■ Exercise requirements ■
Word for word, extract the first line of the records below and each line after it, up to and including the line with "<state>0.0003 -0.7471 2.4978". Pictures are left out.
** start **
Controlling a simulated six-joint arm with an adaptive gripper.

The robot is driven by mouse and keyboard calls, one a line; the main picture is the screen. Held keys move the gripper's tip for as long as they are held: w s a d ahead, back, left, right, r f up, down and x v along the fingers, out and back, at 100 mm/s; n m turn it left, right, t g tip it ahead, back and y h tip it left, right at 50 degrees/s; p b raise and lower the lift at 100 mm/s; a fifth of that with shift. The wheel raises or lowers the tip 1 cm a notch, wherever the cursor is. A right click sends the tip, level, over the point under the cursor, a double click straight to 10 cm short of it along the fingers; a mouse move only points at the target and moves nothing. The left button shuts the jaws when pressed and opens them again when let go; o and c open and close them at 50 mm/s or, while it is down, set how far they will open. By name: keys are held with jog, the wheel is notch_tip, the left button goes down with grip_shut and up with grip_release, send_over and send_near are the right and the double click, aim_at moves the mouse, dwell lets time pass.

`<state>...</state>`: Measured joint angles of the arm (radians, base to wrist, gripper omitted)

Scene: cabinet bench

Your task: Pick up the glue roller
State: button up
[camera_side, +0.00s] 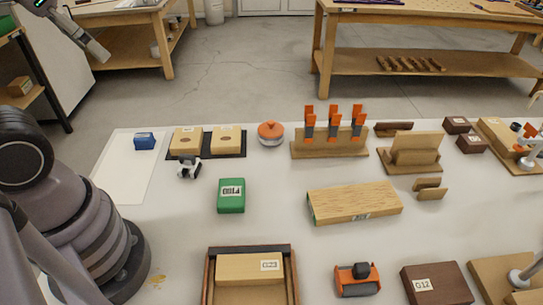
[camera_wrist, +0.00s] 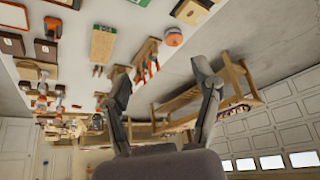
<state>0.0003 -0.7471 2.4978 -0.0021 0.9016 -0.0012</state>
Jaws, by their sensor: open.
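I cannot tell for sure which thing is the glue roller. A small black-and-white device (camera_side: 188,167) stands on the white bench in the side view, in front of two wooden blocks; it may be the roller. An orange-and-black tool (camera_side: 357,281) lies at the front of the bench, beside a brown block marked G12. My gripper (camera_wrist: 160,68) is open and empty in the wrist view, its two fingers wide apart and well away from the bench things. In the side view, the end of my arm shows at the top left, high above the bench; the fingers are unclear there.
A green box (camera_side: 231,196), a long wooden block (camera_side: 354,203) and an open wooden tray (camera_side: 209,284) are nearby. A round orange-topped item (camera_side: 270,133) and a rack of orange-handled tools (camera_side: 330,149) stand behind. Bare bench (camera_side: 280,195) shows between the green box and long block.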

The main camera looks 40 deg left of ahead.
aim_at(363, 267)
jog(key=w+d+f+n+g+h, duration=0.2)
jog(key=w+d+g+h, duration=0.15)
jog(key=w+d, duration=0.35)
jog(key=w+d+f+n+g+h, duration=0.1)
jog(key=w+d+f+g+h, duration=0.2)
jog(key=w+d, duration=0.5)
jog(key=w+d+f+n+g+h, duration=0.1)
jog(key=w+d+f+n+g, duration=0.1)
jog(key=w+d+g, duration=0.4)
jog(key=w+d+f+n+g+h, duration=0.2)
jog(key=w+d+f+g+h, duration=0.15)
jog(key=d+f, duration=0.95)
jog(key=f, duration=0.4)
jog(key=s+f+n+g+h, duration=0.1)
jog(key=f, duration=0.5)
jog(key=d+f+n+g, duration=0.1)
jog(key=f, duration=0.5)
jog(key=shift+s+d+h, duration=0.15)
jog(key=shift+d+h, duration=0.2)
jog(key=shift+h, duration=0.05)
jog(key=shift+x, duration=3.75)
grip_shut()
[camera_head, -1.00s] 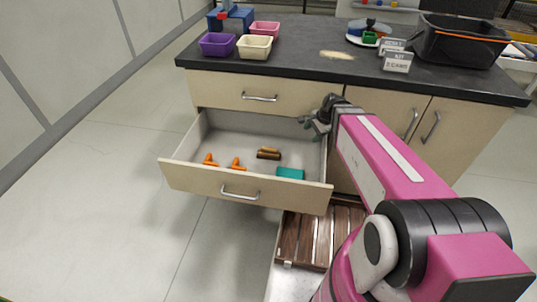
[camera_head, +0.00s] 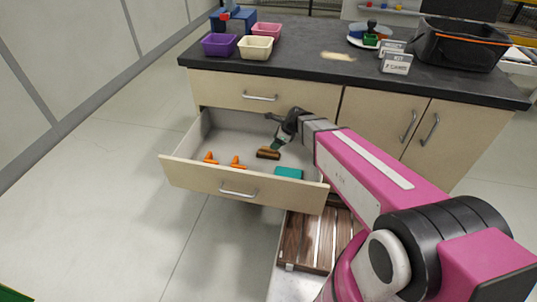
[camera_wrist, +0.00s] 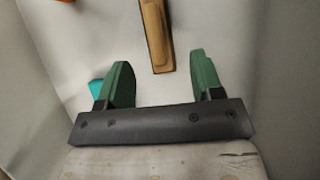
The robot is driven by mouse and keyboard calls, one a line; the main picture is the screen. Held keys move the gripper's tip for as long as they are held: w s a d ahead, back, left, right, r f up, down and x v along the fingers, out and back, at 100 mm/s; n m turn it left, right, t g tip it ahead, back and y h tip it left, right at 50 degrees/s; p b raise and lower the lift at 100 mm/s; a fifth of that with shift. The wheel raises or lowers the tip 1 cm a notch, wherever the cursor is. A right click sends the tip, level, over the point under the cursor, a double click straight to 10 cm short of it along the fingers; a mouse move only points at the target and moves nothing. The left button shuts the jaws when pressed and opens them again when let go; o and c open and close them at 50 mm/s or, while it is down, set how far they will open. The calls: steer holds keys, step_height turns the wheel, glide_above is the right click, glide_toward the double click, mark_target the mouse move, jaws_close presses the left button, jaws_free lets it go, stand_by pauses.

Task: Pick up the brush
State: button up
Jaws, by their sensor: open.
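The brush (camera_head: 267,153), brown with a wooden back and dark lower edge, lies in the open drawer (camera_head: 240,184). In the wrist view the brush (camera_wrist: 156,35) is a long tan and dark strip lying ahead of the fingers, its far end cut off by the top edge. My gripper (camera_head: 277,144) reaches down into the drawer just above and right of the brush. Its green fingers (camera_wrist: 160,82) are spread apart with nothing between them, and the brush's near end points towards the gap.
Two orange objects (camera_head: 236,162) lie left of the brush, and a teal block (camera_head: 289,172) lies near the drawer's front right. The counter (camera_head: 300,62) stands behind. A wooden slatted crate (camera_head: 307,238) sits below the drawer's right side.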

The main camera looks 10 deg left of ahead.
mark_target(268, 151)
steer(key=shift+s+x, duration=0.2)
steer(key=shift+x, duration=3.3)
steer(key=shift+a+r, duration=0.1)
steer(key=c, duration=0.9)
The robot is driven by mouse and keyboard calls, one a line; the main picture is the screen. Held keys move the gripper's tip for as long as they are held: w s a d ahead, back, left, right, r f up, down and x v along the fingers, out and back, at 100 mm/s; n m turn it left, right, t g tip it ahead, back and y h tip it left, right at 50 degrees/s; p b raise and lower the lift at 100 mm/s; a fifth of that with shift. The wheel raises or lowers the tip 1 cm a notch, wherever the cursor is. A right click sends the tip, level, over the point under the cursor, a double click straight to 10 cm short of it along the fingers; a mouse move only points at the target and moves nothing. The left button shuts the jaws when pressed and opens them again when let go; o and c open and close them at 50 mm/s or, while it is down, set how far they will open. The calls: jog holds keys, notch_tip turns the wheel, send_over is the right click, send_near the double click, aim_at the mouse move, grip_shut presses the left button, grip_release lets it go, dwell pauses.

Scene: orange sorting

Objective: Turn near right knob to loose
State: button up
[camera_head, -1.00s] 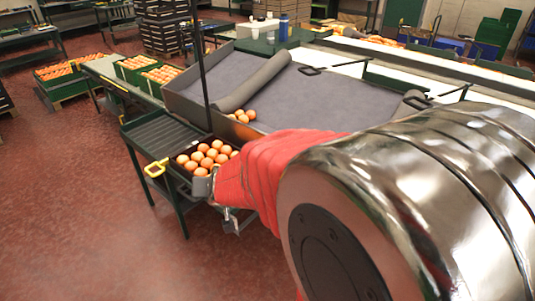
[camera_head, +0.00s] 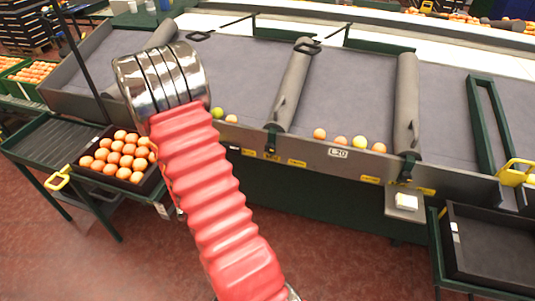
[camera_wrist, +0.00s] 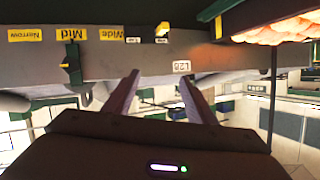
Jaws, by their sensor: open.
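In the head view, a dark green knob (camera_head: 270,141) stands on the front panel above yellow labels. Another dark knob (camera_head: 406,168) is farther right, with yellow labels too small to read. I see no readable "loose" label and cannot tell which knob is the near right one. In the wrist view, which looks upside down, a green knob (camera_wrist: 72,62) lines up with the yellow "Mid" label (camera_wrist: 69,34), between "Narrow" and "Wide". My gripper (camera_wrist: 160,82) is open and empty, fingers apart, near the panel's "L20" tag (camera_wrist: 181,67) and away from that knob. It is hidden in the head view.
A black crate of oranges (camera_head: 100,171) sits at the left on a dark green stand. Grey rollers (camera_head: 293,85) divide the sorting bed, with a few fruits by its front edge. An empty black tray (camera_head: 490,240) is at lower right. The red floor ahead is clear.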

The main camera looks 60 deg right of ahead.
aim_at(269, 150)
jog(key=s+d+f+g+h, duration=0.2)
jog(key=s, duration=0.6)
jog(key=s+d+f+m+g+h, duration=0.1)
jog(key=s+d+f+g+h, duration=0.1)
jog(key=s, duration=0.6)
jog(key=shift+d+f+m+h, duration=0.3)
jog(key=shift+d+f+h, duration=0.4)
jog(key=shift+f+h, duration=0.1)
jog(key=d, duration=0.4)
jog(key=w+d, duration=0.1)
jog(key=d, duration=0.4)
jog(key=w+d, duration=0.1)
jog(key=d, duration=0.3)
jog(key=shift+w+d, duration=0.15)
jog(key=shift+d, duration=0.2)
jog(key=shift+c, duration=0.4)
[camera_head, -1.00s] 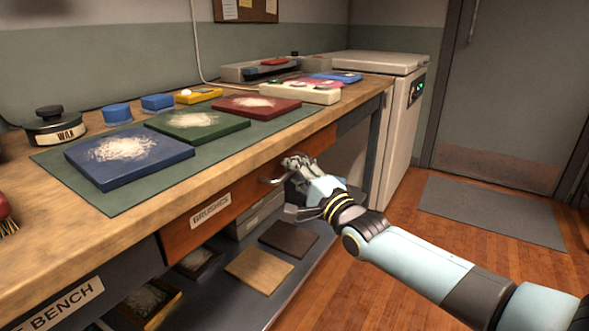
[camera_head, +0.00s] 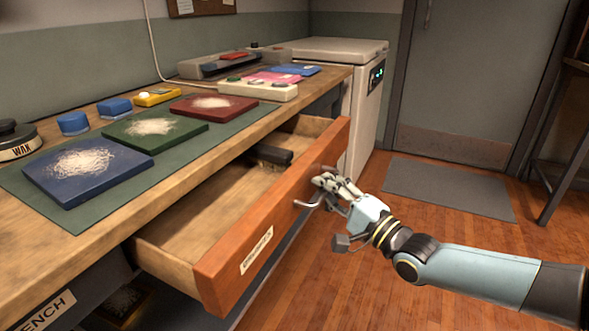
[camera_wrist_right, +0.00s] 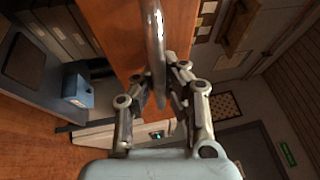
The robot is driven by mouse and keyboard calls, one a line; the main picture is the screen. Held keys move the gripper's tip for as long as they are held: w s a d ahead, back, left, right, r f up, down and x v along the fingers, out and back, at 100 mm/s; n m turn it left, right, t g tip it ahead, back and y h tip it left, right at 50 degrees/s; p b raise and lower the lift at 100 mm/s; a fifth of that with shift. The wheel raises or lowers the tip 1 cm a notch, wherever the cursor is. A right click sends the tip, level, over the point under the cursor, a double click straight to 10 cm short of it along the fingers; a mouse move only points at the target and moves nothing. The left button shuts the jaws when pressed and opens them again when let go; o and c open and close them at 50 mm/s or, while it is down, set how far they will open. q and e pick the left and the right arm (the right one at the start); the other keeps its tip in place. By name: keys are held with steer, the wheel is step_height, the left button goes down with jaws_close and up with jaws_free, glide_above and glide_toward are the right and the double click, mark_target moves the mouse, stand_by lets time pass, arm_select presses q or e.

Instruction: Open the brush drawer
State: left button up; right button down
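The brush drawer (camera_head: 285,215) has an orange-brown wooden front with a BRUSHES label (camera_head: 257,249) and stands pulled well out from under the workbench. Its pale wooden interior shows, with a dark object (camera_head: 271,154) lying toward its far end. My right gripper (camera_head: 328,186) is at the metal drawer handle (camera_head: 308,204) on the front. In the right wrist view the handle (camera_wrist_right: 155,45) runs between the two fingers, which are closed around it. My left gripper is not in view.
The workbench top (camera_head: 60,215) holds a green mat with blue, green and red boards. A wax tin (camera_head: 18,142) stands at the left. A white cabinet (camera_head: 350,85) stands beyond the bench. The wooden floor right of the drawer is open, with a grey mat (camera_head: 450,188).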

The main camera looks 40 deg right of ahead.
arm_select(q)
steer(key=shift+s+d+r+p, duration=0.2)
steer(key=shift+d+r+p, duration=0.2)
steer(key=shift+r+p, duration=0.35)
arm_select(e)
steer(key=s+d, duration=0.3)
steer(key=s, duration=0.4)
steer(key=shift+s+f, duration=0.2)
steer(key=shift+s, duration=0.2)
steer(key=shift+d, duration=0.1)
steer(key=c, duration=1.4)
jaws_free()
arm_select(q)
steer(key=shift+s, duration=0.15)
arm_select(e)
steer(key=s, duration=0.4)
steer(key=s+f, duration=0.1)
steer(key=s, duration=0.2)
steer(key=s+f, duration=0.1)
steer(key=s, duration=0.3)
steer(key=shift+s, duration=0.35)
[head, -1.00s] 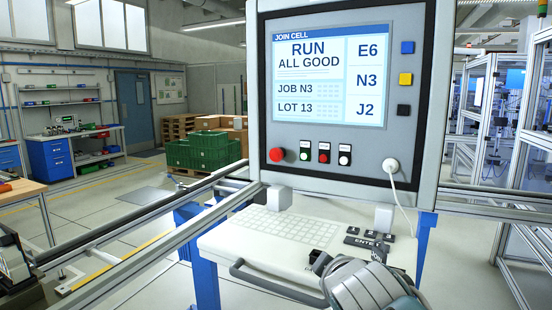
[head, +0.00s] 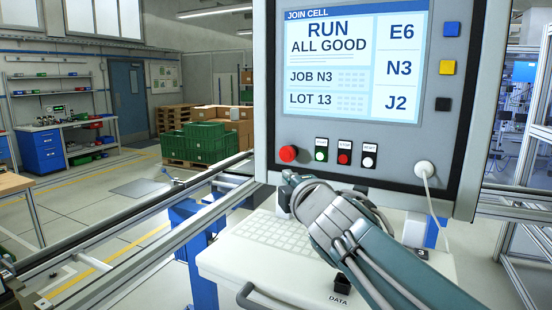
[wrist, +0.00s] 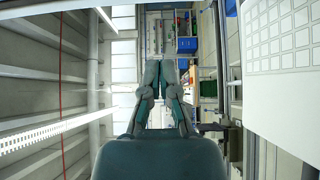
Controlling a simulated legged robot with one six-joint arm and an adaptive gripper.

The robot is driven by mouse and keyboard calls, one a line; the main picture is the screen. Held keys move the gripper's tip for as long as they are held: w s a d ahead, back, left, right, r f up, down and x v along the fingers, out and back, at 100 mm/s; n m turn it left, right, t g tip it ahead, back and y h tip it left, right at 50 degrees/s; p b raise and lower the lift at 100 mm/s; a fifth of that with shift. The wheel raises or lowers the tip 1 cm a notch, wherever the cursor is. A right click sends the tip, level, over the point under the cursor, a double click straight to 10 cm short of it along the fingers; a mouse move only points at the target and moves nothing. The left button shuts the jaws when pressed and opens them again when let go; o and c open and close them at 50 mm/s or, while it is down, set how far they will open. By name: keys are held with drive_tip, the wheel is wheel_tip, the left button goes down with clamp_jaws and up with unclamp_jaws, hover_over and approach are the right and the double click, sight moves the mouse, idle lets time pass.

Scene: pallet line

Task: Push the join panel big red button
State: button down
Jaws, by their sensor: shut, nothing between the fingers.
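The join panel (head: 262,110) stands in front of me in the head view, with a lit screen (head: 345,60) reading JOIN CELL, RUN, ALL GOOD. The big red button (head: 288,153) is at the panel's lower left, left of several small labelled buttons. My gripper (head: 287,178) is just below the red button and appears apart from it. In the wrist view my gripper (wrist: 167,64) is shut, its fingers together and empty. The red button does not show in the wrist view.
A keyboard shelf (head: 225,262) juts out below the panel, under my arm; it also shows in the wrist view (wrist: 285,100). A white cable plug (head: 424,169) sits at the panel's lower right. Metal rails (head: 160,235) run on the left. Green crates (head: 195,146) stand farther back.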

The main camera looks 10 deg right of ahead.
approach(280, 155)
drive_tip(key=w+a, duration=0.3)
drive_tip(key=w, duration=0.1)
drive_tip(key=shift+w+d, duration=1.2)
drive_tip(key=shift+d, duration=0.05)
** end **
■ The solution ■
Controlling a simulated six-joint arm with an adaptive gripper.

The robot is driven by mouse and keyboard calls, one a line; the main picture is the screen. Held keys move the gripper's tip for as long as they are held: w s a d ahead, back, left, right, r f up, down and x v along the fingers, out and back, at 100 mm/s; n m turn it left, right, t g tip it ahead, back and y h tip it left, right at 50 degrees/s; p b raise and lower the lift at 100 mm/s; a fifth of that with shift. The wheel raises or lowers the tip 1 cm a notch, wherever the cursor is. A right click sends the tip, level, over the point under the cursor, a double click straight to 10 cm short of it along the fingers; a mouse move only points at the target and moves nothing. The left button shuts the jaws when pressed and opens them again when let go; o and c open and close them at 50 mm/s or, while it is down, set how far they will open. By name: keys are held with jog, the wheel is notch_tip, the left button goes down with grip_shut and up with grip_release, send_over and send_near are the right and the double click, aim_at moves the mouse, dwell lets time pass.

`<state>...</state>`: Measured joint angles of the arm (radians, base to wrist, gripper omitted)

Scene: cabinet bench

Your task: Pick up the glue roller
State: button up
[camera_side, +0.00s] 
[camera_wrist, +0.00s] 
<state>0.0003 -0.7471 2.4978 -0.0021 0.9016 -0.0012</state>

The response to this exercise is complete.